The latter deficiency, namely a reduction in economic activity, is also true as personal wealth declines, suggesting to me that universal basic income would be a good policy choice, especially as it would provide a means through taxation of the rich to reduce income inequality — along with seeing the proper use of the federal budget as being to raise the standard of living of the people first.

The world was told by Enlightenment philosophers that government’s proper job is to protect the rights of us all, and like right wingers, I agree. However, I carry this a step further in that I want this to be a practical action, not merely a theoretical wish. To the Republicans and their fellow travelers, property is the only right, one that is properly exercised by whoever got to it first-ish, which is to say, whoever can claim to have used sufficient force to deny that property to anyone else — one chief example being the United States, a nation that is praised by the right despite, or because, we filled a land that Europeans regarded as empty.
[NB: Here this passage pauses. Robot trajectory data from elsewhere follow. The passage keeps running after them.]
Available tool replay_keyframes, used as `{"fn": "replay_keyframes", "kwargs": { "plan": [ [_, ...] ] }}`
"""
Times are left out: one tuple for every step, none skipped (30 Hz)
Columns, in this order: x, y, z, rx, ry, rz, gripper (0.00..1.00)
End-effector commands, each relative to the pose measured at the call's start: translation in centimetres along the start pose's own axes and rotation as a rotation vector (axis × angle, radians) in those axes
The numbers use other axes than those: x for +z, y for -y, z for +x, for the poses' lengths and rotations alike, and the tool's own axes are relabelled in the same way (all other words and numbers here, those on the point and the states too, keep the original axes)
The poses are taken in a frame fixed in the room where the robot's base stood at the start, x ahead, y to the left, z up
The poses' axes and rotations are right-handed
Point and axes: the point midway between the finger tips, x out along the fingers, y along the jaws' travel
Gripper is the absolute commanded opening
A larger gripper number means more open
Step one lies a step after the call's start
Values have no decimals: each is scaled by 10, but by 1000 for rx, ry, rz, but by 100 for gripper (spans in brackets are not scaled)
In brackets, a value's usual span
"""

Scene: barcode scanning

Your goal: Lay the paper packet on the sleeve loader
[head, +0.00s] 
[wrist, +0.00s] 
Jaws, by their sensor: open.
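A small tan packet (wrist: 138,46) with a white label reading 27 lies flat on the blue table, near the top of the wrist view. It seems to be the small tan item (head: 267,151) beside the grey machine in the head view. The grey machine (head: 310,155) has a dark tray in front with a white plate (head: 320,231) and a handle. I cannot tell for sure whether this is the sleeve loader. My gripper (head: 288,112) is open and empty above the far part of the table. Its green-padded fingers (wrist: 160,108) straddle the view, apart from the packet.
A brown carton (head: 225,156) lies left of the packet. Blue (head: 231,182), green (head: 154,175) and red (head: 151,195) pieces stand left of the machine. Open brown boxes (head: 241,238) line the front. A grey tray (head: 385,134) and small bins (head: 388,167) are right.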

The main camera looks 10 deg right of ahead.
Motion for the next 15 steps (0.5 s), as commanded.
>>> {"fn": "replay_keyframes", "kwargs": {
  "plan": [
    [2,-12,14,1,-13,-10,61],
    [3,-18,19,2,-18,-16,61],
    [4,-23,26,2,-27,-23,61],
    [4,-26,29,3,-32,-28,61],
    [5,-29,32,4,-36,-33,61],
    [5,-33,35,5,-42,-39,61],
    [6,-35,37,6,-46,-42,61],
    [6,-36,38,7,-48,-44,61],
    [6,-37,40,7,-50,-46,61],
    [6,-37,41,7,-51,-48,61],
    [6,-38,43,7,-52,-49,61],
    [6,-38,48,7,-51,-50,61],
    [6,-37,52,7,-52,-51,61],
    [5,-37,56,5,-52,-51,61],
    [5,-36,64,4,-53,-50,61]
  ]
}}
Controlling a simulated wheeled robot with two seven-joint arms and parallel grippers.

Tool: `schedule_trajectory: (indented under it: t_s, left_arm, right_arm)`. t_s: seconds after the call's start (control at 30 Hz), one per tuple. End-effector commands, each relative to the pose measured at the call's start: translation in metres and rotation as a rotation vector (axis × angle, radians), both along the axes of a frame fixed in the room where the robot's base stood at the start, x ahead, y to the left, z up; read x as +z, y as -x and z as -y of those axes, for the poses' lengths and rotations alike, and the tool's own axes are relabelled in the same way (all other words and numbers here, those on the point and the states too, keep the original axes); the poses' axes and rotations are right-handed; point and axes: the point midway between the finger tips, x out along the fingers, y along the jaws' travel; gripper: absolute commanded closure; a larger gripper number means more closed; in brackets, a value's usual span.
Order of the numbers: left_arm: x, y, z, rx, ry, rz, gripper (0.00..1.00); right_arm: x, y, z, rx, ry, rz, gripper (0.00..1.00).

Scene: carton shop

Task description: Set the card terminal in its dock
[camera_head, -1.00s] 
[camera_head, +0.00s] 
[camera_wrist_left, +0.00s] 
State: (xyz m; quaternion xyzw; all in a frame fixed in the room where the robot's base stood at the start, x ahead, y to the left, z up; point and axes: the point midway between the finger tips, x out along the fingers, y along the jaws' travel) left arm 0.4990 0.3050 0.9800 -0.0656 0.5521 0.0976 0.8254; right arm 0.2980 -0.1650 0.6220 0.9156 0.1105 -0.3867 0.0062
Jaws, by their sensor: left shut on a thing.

But the reality is that we possess the world in common, and we create wealth above its natural resources together. To say that only one sector of the economy, the capitalist or the managerial class, depending on the moment, is the cause of all that we produce is convenient to the favored group and works desperately to ignore the contributions of much of the effort involved.

Do I then want collective ownership of the means of production, as Marx and company proposed? Yes and no. I do not wish to see the government take possession of all industry. Corporations should be able to earn a profit, and entrepreneurs should be able to form businesses for the same purpose. What I would like to see here is to aid workers in owning the companies for which they work, but at a minimum, those companies should be regulated with regard to product safety, environmental soundness, and worker wages. A company needs someone in charge, and it needs people who do the labor. The latter contribute as much as the former, and as executive compensation grows exponentially over what the line worker earns, we are once again failing to be honest about the creation of value. But the number of dollars that each person accumulates per hour or per year is secondary to the question of the power of each interest bloc in the company. One goal of socialism to me is to level the scales, to make the economy as democratic as the political sphere is supposed to be.

And that is a point that I will emphasize. The principle of democracy is that if we are to live according to the rules, we must have a say in the making of those rules. A liberal democracy further asserts that there are limits to how far those rules may reach. I thus support liberal democracy in all sectors of life. I will go one more: I support using our collective effort for the benefit of each participant.

To me, this is socialism. The mechanisms are subjects for vigorous debate, but the principle is clear. We have worked together to create riches and achievements, and it is wrong to lock those off for the benefit of the few, no matter how loudly they wrongly assert that they were the only ones responsible. I am a socialist because the participants of the world have united to produce, and the only right reward is an equitable distribution of the proceeds.